Watching Oldman bring George Smiley to life is worth the price of admission.  Like a chess master, he compartmentalizes professional shame and cuckoldry with a slight tic.


But more than anything, the film is boring.  Piecing together the plot is every bit as easy as figuring out an Agatha Christie thriller (at least those where she did not withhold all of the clues until the inevitable parlor scene).


And admiring the acting can only go so far with Le Carré repeatedly serenading us with his “We all deserve to die” aria.

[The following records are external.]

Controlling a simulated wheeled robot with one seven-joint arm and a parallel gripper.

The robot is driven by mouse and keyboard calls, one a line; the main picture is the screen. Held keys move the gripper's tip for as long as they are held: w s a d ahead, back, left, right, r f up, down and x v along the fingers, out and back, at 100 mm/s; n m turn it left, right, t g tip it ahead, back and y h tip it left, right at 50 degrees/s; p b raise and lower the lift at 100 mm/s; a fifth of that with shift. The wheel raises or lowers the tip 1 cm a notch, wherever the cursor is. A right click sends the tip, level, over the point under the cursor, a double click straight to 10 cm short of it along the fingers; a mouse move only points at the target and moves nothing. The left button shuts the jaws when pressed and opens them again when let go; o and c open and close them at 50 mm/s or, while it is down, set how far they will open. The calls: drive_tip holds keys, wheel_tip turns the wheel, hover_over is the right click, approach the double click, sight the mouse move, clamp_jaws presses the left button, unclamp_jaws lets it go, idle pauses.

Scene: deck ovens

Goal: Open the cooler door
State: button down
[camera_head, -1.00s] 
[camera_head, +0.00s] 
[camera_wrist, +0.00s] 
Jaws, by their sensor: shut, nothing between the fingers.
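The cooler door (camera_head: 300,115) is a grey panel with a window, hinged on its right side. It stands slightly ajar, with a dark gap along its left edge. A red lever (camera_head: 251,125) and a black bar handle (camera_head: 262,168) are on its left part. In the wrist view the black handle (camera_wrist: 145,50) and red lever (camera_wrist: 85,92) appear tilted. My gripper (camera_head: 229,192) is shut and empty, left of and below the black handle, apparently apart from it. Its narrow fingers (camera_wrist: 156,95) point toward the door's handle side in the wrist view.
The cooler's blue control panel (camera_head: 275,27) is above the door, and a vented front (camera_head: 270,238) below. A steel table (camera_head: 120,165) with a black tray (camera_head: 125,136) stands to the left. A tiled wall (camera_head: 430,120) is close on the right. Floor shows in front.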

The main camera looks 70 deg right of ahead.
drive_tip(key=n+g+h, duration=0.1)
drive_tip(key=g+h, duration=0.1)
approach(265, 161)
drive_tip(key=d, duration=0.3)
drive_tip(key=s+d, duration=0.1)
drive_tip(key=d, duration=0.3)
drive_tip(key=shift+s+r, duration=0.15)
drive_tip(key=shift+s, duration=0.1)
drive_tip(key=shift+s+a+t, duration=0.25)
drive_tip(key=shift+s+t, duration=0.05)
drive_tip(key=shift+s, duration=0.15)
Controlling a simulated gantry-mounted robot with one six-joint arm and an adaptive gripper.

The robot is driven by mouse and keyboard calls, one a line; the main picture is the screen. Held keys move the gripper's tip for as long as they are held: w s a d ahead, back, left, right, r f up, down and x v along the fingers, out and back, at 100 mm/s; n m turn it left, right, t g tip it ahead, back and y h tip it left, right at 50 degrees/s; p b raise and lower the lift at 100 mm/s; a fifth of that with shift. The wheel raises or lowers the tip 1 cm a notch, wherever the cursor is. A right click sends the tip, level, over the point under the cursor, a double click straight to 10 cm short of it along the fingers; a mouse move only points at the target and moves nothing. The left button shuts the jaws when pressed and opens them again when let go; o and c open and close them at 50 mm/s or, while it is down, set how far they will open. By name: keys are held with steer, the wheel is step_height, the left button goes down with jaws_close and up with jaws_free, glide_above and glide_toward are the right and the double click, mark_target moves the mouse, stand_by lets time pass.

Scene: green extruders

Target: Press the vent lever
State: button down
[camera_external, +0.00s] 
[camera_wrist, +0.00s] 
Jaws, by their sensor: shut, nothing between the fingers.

What made the experience a pleasure was the theater we chose.  Cinetopia in Beaverton.  A local attorney had a dream of building a multi-plex theater with high quality sound and the type of special experience people recall from the golden era of movie theaters.


And it works.  The theaters range from giant auditoriums to small movie parlors with sofas and club chairs.


But the true quality is in the sound systems.  I have never heard such natural sound in a movie house.  Once I thought I heard water running behind me.  It was merely a strategically placed speaker reproducing well-engineered sound. 


Plus the films are digitally projected in amazing high definition.  Tied together, the full experience was better than IMAX.


So good that we are planning to make a return visit on Saturday to see The Iron Lady.  That should just about wring the Cold War out of me before I head off to Melaque.

2 comments:

Roni_smith said...

I enjoyed the movie a great deal.  It was full of the moral relativity that we find in the world at large.  I was not bored during the movie, but then I went through many years of graduate education that may have inured me to boredom

I wish there were many more movies like it :)

I have liked the George Smiley character for a long, long time.  Going to have to re-read the books now.

Steve Cotton said...

I usually find that when I pay attention to sound and picture quality, my mind has wandered from the story. I liked the novel because it was cerebral -- the virtue that makes filming almost impossible. Even with the flawed tale, Oldman's acting was superb. It is nice to see him acting in demanding roles instead of some of the popular work he has been in recently.